Instructions: Using all the knowledge learned in the previous lessons, find the verb (v), subjects (subj), predicate nominatives (pn), direct objects (do), appositives (app), nouns of address (na), adjectives (adj), predicate adjectives (pa), adverbs (adv), prepositions (prep), objects of the preposition (op), prepositional phrases (p ph), indirect objects (io), and objective complements (oc) in the following sentences.
If the word is verbal, tell whether it is a gerund, participle, noun infinitive, adjective infinitive, or adverb infinitive. Tell which word the adjective, adverb, prepositional phrase, verbal, orverbal phrase modify.
If the sentence has a dependent clause tell whether it is a noun clause, adverb clause, or adjective clause. Tell which word the adverb and adjective clause modify. Tell how the noun clause is used.
1. Rulon steered the jeep down the muddy road to the camp site, and then he discovered that it was the wrong road.
2. When Carl came up to bat, the bases were loaded, and there were two outs.

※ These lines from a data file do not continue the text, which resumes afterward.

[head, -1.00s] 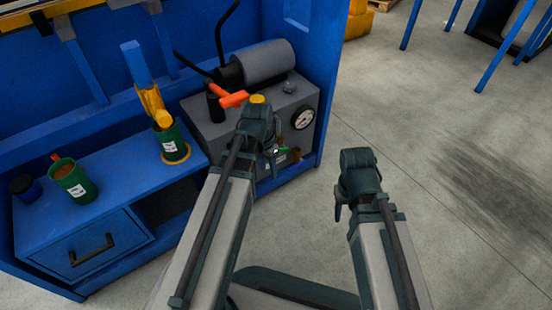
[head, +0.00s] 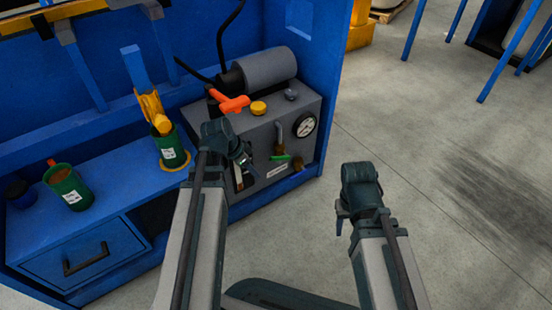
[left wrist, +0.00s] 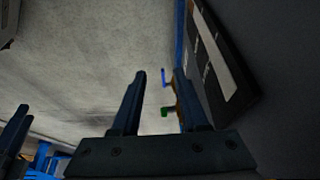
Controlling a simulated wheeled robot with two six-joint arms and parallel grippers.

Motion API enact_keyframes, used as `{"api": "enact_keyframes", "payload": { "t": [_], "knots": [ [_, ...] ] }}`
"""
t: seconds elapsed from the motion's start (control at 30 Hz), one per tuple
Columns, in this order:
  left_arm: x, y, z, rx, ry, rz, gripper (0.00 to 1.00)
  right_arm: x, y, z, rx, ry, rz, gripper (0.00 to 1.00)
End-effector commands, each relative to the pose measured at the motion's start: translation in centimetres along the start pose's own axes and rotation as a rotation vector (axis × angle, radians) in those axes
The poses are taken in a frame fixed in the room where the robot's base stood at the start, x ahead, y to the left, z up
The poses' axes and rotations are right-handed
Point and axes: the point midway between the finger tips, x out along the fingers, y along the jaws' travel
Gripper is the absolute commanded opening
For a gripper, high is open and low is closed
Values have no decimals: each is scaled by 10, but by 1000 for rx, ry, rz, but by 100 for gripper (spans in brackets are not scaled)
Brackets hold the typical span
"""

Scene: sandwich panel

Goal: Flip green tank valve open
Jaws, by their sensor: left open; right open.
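My right gripper (head: 341,214) is open and empty over the floor, right of the machine.
A gauge (head: 305,125), yellow knob (head: 258,108) and orange handle (head: 234,104) are on the grey machine (head: 285,112). Green cups (head: 67,187) stand on the blue bench (head: 120,180).

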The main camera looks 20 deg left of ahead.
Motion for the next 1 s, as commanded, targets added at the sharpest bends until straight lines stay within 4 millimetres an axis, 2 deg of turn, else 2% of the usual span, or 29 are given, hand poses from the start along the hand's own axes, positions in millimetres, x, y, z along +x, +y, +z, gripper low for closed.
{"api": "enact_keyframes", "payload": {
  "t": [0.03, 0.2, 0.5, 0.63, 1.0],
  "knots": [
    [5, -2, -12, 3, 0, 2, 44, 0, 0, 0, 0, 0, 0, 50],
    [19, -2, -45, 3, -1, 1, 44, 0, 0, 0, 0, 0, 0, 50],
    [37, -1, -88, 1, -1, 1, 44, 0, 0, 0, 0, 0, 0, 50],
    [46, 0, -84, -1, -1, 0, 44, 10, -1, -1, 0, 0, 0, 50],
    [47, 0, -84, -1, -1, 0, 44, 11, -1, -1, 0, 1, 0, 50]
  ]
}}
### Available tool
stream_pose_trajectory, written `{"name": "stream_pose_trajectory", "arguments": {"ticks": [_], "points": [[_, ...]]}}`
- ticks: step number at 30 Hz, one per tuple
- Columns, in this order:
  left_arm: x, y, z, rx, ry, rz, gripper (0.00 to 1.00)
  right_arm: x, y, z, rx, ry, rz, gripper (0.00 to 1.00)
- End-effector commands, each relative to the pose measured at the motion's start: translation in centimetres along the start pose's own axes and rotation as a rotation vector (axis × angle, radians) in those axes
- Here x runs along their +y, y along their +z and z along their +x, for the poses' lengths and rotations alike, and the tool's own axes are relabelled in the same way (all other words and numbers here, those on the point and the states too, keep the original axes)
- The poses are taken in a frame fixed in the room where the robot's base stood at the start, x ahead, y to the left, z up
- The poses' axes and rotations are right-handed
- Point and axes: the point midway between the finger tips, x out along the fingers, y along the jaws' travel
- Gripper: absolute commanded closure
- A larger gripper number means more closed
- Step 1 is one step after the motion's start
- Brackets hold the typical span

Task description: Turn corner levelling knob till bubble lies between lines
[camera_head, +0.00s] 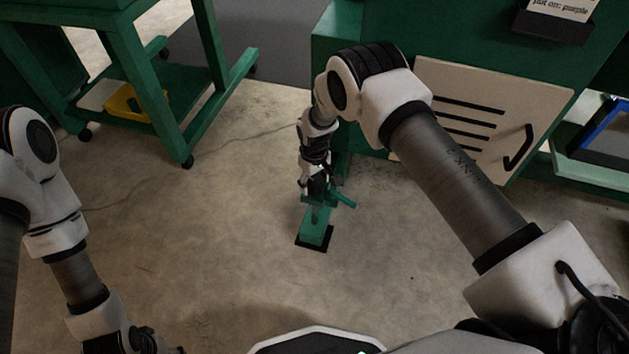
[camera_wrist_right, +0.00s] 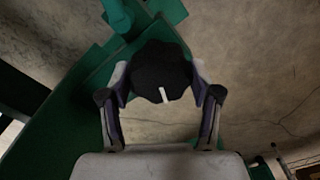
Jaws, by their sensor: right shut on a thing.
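The black levelling knob (camera_wrist_right: 160,72) has a lobed rim and one white mark on it. My right gripper (camera_wrist_right: 160,80) has a finger on each side of the knob and is shut on it. In the head view my right gripper (camera_head: 315,188) points down at the green corner foot (camera_head: 316,228) of the machine, low by the floor. The knob is hidden there behind my gripper. My left gripper (camera_head: 150,345) is at the bottom left edge, mostly cut off, far from the foot. I cannot make out a bubble or its lines in either view.
The foot stands on a black pad (camera_head: 301,244) on the concrete floor. A green cabinet with a beige slotted door (camera_head: 480,110) stands behind my right arm. A green wheeled cart (camera_head: 130,60) holding a yellow tray (camera_head: 125,103) is at the upper left. Open floor lies between.

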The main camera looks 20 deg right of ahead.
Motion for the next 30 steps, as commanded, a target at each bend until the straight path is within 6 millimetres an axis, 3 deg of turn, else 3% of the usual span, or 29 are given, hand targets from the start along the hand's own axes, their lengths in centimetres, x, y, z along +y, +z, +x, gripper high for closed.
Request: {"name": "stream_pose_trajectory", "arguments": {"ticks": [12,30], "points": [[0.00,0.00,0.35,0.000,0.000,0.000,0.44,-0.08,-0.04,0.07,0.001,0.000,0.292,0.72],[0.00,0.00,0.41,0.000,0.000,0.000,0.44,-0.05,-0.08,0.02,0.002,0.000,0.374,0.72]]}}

3. I’ve just learned that our vacation plans must be changed; as a result, we’ll leave later in the month.
4. Older television sets had tubes; the newest models, which take less space, are digital televisions.
5. My uncle Al drove a snow-removal truck, and when there was a big snow storm, he was called to work at any time.
6. If you are an election judge, you distribute the ballots, and you count them after the polls close.
7. Many monuments are found around the White House, and foreign leaders who come to Washington often visit them.
8. The doctor told us how we could revive a heart-attack victim, and she demonstrated on a dummy, me.
9. Jeff tried the new dance steps that had been demonstrated, and he mastered them quickly.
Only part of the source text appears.